I would have to say that depends. There is so much more happening in an airplane than just the abstraction of the rolling wings. So I'm asking about the abstract model of the rolling wings without things like dihedral or the empennage or gravity. My intuition says it stops rolling, my logic says that with one wing at a higher aoa than the other and no modifications in wing camber/aoa in the aileron area than one wing will be generating more lift than the other and now and now....I look at the wikipedia adverse yaw diagram again and it says the ascending wing has a lower effective AOA which is what I thought till you said I had it backwards and then I thought it was the ascending wing which had a higher AOA and now I see streamlines and a wing moving down and it looks like a higher AOA to me again. So my logic right now says that: ailerons in trail, the descending wing is at a higher AOA than the ascending wing so a moment opposite the direction of rotation is created thus stopping rotation. One post back my intuition would have been the same but my logic would have said that the spinning would get faster.
To be young again.

Consider this! If you are in a Hurricane, the real aircraft, which has zero dihedral, and you induce a 30 degree bank to the left and then take your hands and feet off the flight controls, two things will happen: #1- the bank angle will continue to increase, #2- your nose in relation to the horizon will decrease, therefore inducing additional speed. Less assume for a minute that before you started the left turn, you had the aircraft trimmed to straight and level flight, hands off. Because of the lack of dihedral, the wings will not level by themselves. Because you had the aircraft trimmed for level flight, at a certain airspeed, the nose of the aircraft will try to maintain an angle which will give you that IAS you had it trimmed for, but because of the increasing bank angle and the resulting increase in speed, the trim loses its effectiveness and you wind up with what is called a "grave yard" spiral. Take the same set of situations in a Spitfire, because of the dihedral of the wing, it will, if left alone and not exceeding the VNE, it will eventually return to the congf which you had it in before you induce the left turn! If will wander all over the sky, but eventually will return to straight and level flight.

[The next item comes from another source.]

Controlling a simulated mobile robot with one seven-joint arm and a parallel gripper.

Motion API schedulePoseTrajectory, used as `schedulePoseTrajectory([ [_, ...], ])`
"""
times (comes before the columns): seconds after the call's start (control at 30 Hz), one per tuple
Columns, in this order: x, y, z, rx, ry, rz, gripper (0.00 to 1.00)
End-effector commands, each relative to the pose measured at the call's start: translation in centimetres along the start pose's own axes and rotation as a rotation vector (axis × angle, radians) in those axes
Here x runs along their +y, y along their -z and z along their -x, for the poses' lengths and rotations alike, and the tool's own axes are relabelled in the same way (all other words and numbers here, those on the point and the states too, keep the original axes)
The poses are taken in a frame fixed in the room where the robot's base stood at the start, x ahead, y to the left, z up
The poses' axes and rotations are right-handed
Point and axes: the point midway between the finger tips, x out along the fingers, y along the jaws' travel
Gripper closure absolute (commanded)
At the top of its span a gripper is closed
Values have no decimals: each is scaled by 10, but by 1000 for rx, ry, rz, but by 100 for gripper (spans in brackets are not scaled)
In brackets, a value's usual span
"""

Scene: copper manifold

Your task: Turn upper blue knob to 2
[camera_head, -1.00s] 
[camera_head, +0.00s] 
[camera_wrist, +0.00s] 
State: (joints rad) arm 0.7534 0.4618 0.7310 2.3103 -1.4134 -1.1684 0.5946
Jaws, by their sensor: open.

I know this thread is not about dihedral in wings, but the dihedral does play an important part in the discussion about adverse yaw and etc in this discussion.
Again, as I have said, when in level flight, induce left aileron with no rudder, and watch what your aircrafts nose will do. It will move RIGHT first and then will begin to bank to the left, hence the explanation of "the rudders primary function is to overcome the adverse yaw, created by the down aileron".